Richard Walters, head of planning at Knight Frank in Manchester: "Great that the waiting is over and we now have the final document issued which removes all the uncertainty and speculation which has prevailed since the early consultation. The framework makes it clear that the local plan is the focus of planning policy and that protection for the natural and historic environment is maintained but should be approached in a positive manner to facilitate sustainable growth and development. It is now essential that local authorities press ahead with their local plans to provide comfort to developers during the 12 month period of transition to conform to the new framework.

"There will be areas open to challenge across various authorities around housing delivery and in particular use of windfall sites in housing supply targets.
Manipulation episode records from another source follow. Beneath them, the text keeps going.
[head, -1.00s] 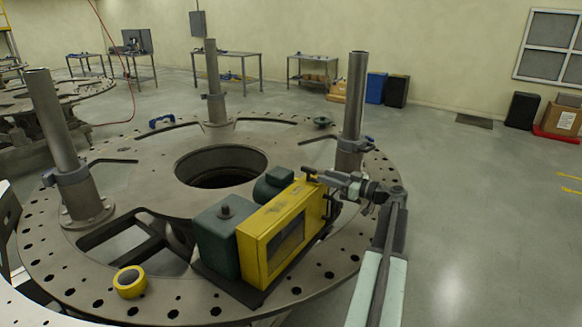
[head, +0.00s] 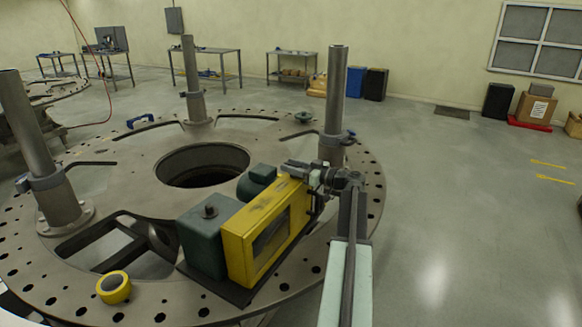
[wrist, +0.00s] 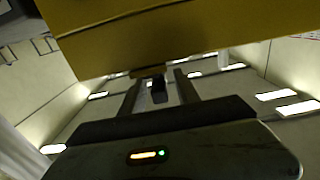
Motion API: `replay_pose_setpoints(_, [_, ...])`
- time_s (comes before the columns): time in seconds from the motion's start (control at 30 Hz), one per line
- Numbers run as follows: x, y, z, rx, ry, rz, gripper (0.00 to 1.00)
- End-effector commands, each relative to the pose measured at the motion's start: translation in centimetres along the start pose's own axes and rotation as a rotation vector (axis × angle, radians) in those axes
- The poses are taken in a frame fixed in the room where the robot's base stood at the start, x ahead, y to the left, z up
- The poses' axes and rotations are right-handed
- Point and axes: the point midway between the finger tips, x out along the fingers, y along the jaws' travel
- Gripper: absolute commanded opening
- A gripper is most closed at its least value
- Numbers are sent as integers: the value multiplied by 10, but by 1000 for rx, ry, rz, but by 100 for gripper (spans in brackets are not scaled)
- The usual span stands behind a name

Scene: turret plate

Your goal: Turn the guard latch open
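The yellow guard (head: 265,235) stands on a dark base on the turret plate, beside a green housing (head: 203,240). My gripper (head: 294,167) is at the guard's upper right end in the head view and hides the latch there. In the wrist view the guard (wrist: 180,35) fills the top. My gripper's two fingers (wrist: 158,88) stand apart below it. A small dark piece, apparently the guard latch (wrist: 158,92), shows between the fingers, with a gap on each side. How far the latch is turned cannot be told.
The round turret plate (head: 120,180) carries several upright posts, one (head: 335,100) just behind my arm. A yellow tape roll (head: 114,287) lies at the plate's front left.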

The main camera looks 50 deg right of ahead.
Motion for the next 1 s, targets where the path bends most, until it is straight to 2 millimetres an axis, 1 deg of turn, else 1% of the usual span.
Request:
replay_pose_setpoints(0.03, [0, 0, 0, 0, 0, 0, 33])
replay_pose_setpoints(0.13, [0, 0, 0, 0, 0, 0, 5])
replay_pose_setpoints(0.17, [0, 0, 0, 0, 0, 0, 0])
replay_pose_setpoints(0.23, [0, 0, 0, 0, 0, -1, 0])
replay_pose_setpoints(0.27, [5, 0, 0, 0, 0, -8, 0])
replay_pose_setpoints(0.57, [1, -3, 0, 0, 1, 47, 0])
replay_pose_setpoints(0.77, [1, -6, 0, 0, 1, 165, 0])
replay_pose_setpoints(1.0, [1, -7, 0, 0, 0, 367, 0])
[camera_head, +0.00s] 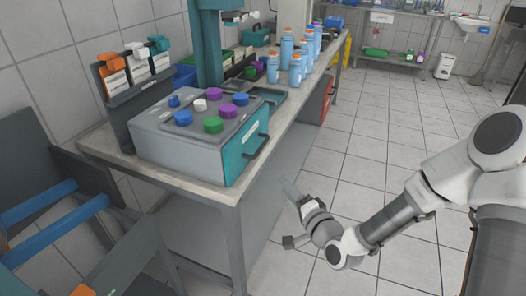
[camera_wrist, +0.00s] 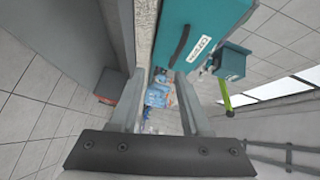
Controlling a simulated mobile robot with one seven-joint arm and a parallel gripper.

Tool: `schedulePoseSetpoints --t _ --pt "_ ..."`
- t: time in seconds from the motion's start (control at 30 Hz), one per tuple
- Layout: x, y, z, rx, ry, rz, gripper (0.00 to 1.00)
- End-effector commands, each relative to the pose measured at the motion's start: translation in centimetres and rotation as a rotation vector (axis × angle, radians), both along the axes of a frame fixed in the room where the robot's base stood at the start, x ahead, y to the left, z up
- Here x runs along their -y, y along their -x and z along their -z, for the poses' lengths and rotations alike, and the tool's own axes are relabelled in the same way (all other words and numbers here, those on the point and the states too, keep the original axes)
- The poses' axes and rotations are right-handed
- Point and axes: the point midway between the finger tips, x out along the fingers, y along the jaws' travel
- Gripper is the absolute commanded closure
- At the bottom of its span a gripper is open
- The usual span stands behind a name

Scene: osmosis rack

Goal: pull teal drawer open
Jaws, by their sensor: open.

A key message is that for landowners / developers it will be important that they understand the local issues rather than reliance on national standards, if they have national portfolios and interests."

Alastair Crowdy, national head of planning at GL Hearn: "This is unashamedly a plan to help secure economic growth through a positive approach to the planning process. But we should not be mistaken by thinking this is a fight between good and evil. The checks and balances are there to ensure that appropriate interests are protected. The overall approach of simplicity and more clarity is one to be applauded."